START MATERIAL
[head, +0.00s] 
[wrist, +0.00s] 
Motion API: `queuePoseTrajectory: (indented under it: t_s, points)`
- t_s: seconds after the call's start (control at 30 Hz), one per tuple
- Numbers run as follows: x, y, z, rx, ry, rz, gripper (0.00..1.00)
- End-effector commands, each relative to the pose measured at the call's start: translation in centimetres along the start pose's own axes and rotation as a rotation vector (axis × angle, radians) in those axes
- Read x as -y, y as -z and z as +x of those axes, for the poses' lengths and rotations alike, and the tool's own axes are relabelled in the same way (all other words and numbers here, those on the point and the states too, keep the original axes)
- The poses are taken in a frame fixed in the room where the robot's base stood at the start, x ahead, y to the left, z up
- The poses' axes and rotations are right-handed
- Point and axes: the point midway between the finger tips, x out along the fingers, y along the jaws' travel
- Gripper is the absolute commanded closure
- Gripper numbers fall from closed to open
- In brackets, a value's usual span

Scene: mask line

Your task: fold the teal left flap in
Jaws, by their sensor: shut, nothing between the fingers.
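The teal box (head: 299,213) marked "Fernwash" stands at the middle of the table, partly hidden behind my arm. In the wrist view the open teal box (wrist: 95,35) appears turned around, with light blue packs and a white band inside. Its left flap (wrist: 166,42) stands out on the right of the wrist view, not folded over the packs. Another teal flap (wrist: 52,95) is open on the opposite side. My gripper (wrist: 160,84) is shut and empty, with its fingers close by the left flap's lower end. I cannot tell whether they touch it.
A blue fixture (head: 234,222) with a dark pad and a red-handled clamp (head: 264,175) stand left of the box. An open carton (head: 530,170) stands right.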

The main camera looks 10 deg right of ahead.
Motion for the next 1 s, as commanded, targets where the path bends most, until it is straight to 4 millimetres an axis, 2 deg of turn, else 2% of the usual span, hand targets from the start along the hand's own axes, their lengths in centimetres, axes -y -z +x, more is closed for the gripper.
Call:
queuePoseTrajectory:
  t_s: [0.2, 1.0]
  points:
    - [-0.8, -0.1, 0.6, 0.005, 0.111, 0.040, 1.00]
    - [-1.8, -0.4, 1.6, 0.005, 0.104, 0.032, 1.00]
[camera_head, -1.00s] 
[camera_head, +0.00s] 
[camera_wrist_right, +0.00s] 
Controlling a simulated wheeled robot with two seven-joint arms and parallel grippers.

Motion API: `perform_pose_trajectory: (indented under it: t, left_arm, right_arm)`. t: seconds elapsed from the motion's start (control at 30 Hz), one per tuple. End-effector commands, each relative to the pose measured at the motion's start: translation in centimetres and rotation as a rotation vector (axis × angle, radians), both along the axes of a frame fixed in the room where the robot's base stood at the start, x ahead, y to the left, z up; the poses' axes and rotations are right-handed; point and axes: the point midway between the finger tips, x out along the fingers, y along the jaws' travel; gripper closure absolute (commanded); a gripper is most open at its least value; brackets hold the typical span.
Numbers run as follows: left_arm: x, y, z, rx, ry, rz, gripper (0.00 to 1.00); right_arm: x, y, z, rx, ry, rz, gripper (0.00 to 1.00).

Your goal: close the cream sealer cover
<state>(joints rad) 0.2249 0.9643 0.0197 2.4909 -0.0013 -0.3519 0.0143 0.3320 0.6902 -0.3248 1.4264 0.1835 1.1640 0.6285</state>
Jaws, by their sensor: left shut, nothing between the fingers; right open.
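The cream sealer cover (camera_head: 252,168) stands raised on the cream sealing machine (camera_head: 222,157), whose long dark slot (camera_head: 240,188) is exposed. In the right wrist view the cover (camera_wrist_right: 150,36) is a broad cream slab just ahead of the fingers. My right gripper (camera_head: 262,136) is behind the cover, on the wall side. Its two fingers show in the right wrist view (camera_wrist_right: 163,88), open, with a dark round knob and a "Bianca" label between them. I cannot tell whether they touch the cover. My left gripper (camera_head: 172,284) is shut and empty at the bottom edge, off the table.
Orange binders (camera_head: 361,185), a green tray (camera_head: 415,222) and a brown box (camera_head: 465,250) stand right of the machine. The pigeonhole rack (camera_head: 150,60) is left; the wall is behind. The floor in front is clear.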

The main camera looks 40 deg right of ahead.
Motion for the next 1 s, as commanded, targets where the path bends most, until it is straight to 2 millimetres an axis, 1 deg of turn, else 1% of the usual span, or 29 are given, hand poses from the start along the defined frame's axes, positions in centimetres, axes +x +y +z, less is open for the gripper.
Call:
END MATERIAL
§ **EXERCISE REQUIREMENTS**: Nothing outside the span should appear: copy exactly from the line with "(0.00 to 1.00)." through the line with "<state>(joints rad) 0.2249".

§ **RESULT FOR THIS TASK**:
Numbers run as follows: left_arm: x, y, z, rx, ry, rz, gripper (0.00 to 1.00); right_arm: x, y, z, rx, ry, rz, gripper (0.00 to 1.00).

Your goal: close the cream sealer cover
<state>(joints rad) 0.2249 0.9643 0.0197 2.4909 -0.0013 -0.3519 0.0143 0.3320 0.6902 -0.3248 1.4264 0.1835 1.1640 0.6285</state>

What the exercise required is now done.